### EXERCISE PROMPT
Without including any images, repeat the data exactly.
* START SOURCE MATERIAL *
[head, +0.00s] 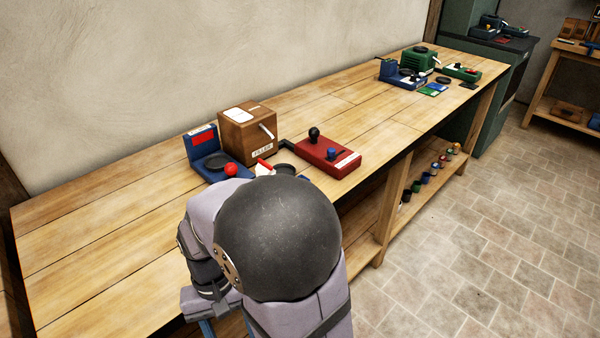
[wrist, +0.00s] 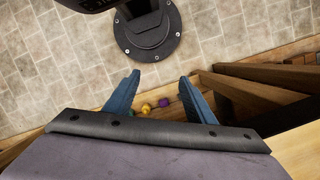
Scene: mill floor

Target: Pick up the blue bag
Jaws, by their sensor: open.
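I cannot surely tell the blue bag in either view. Several small coloured items stand in a row on the bench's lower shelf in the head view, and a bluish one (head: 425,178) is among them, too small to make out. My gripper (wrist: 160,76) shows in the wrist view with its two blue fingers spread apart and nothing held between them. Beyond the fingers, low in that view, are a yellow round item (wrist: 146,108) and a purple one (wrist: 164,103). In the head view my arm hides most of my gripper.
The wooden bench (head: 85,235) carries a brown filler box (head: 246,135), a blue device (head: 203,150) and a red device (head: 328,155). A green machine (head: 419,60) stands farther back. The bench's left end is bare. The tiled floor (head: 480,240) on the right is open.
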* END SOURCE MATERIAL *
### CORRECT RESULT
[head, +0.00s] 
[wrist, +0.00s] 
Scene: mill floor

Target: Pick up the blue bag
Jaws, by their sensor: open.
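I cannot surely tell the blue bag in either view. Several small coloured items stand in a row on the bench's lower shelf in the head view, and a bluish one (head: 425,178) is among them, too small to make out. My gripper (wrist: 160,76) shows in the wrist view with its two blue fingers spread apart and nothing held between them. Beyond the fingers, low in that view, are a yellow round item (wrist: 146,108) and a purple one (wrist: 164,103). In the head view my arm hides most of my gripper.
The wooden bench (head: 85,235) carries a brown filler box (head: 246,135), a blue device (head: 203,150) and a red device (head: 328,155). A green machine (head: 419,60) stands farther back. The bench's left end is bare. The tiled floor (head: 480,240) on the right is open.

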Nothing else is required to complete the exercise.